The volatile rand was back to its winning ways on Thursday, trading 1,7% stronger to the dollar at R13,29 by 8.30am, as yield players return to their risky emerging market currencies.
“Risk on” is back after a day’s break, said Umkhulu Consulting’s Adam Phillips in a note on Thursday. “I would think that my R13,20/US$ support level is going to be tested,” he said.
Despite good support coming in for the dollar on Wednesday, it all came to a short-term end at about 8pm when the minutes from the July US Federal Reserve meeting showed that the majority did not favour putting up rates soon, Phillips said.
“The market had got ‘puffed’ into thinking that a rate hike could happen after several members made statements on Tuesday that rates could move up in September,” he said.
An interest rate hike in the US will likely see the rand deteriorate, so analysts are watching the US Fed with a keen eye to see what decision they might take.
South Africa, which slipped away from a rating downgrade earlier this year, is now the best performing emerging market for bonds and currencies. However, analysts caution that this could change very quickly.
The rand was also trading 1,2% stronger at R17,36 to the pound and 1,3% stronger at R15,03 to the euro.
The Fed’s role is often said to be to take away the punch bowl just when the party is getting good, RMB’s John Cairns said in a note on Thursday.
“But we do not seem to be there yet,” he said. “The minutes showed that, as of late July, ‘some’ Fed decision makers said they would like to raise rates in September, but that the majority wanted more evidence of growth and inflation before acting.
“The minutes can’t be said to have surprised anyone, but there is still relief that the Fed did not take a more hawkish tone,” he said. “So the party continues and risk assets can resume their rally.”
He said the rand’s under-performance unwound on Thursday as local political news turned more positive.
“Governments for all metros seem agreed, although some uncertainty remains over Johannesburg,” he said.

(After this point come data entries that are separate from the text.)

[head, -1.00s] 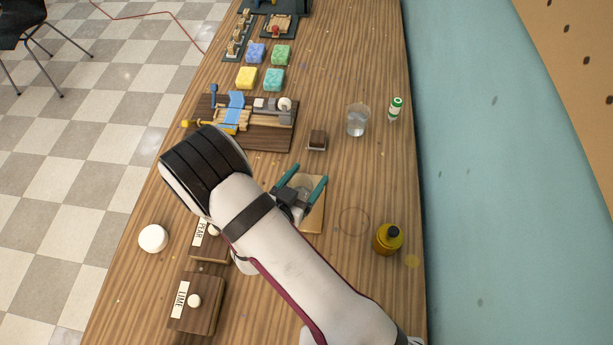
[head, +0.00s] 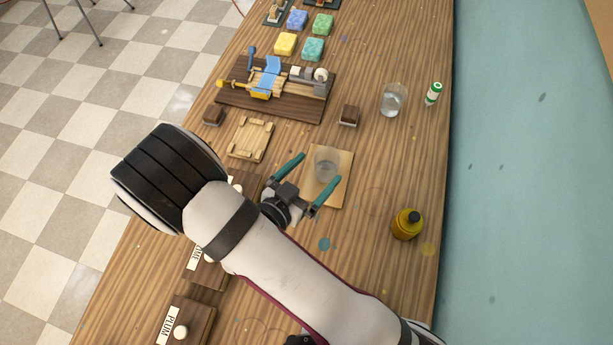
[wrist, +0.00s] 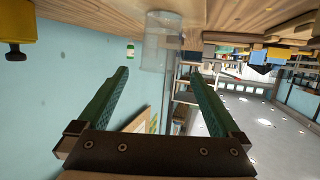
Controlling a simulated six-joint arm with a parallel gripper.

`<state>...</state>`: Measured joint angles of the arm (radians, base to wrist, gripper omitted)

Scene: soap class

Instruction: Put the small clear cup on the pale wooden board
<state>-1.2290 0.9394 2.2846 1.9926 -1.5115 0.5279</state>
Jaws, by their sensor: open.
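The small clear cup (head: 326,161) stands upright on the pale wooden board (head: 338,192), towards its far half. My gripper (head: 321,168) is open and comes in from the lower left, its teal fingers pointing at the cup. In the wrist view the picture is upside down; the cup (wrist: 162,45) shows just beyond the open, empty fingertips (wrist: 159,72), with clear space between them. Its base appears to rest on the surface. My arm covers the table to the lower left of the board.
A larger clear cup (head: 392,101) stands farther back on the right, near a green-white bottle (head: 433,93). A small brush (head: 349,115), a wooden rack (head: 250,139) and labelled boxes (head: 185,320) are around.

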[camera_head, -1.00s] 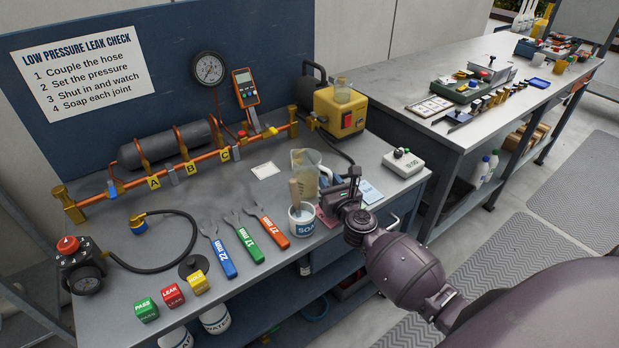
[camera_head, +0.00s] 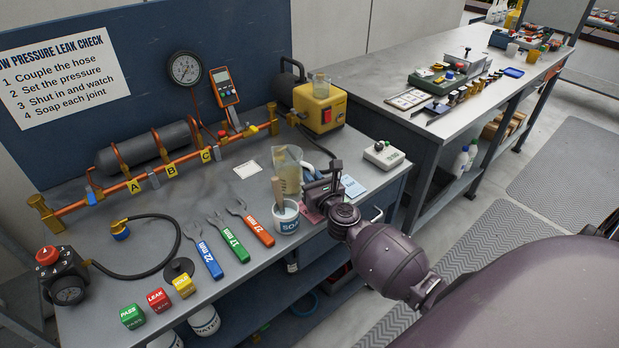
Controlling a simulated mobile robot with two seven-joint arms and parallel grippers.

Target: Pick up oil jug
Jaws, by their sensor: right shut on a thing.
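The oil jug (camera_head: 290,168) is a clear jug with amber liquid in its lower part. It stands upright near the front right of the bench, behind the white soap pot (camera_head: 285,215) and the brush in it. My right gripper (camera_head: 312,187) reaches in from the right and is shut on the oil jug at its right, handle side. The fingertips and the grip itself are partly hidden. I cannot see a clear gap under the jug, as the pot hides its base. My left gripper is not in view.
Several spanners (camera_head: 201,250) lie left of the pot. A pink card (camera_head: 312,213), a blue-white card (camera_head: 353,187) and a white timer (camera_head: 383,155) lie around the gripper. A yellow pump unit (camera_head: 320,108) stands behind. The bench middle is mostly clear.

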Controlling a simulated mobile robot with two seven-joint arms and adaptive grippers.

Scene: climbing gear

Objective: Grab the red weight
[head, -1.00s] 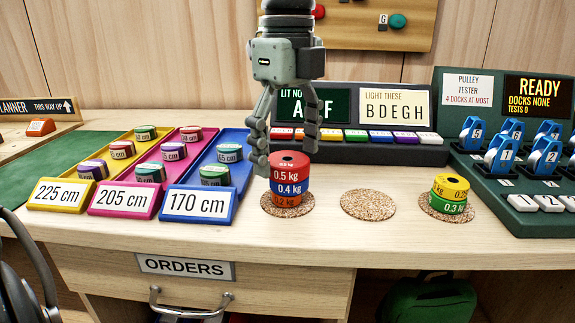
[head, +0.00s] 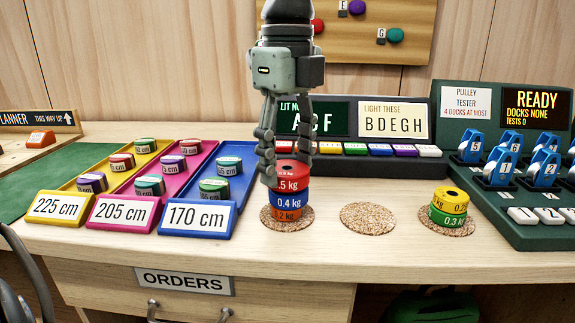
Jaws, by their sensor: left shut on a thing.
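The red weight (head: 294,184), marked .5 kg, is at the top of a stack on the left cork disc (head: 266,222). Below it are the blue 0.4 kg weight (head: 289,200) and an orange weight (head: 286,215). My left gripper (head: 287,172) points down from above and is shut on the red weight, with fingers at its upper sides. I cannot tell whether the red weight is lifted off the blue one. My right gripper is not in view.
A middle cork disc (head: 368,218) is empty. A yellow weight (head: 450,199) sits on a green weight (head: 447,216) on the right disc. Behind the stack stands a lit-button panel (head: 384,152). A blue tray (head: 233,158) is to the left, the pulley tester (head: 464,130) to the right.

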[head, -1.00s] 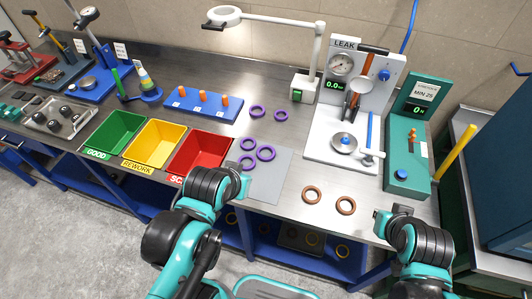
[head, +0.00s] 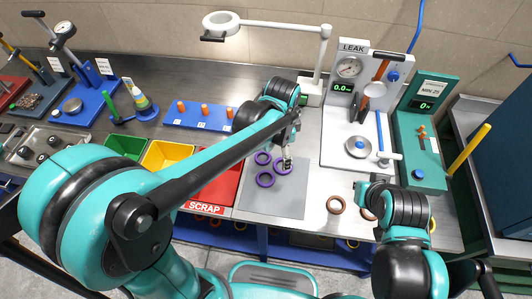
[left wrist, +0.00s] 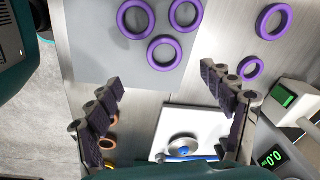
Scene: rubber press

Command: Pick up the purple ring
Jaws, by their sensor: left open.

RMB analyst Gordon Kerr added that some “decent rand strength was noted once the EFF confirmed that it will be voting alongside the DA in the major metros”.
On the bonds side, it was just another range-bound market day, according to Kerr. “It’s been a while since we have traded in such a tight range, with the market becoming a bit desperate for something to happen,” he said.
“On the data front, retail sales disappointed to the downside, continuing to highlight the weak growth fundamentals,” he said. “While the data saw the dollar/rand trade lower, this proved to be short-lived, with bonds not reacting on the move.”
The next important event is when US Fed chair Janet Yellen speaks at Jackson Hole in the US on 26 August.
“What is clear is that employment is not a concern in the US, it is rather inflation,” said Phillips. “The next Fed meeting is around 21 September and already the dollar bulls are showing their concern.
“I would think a rate hike is unlikely and from there the next meeting will be too close to presidential election to do anything,” he said.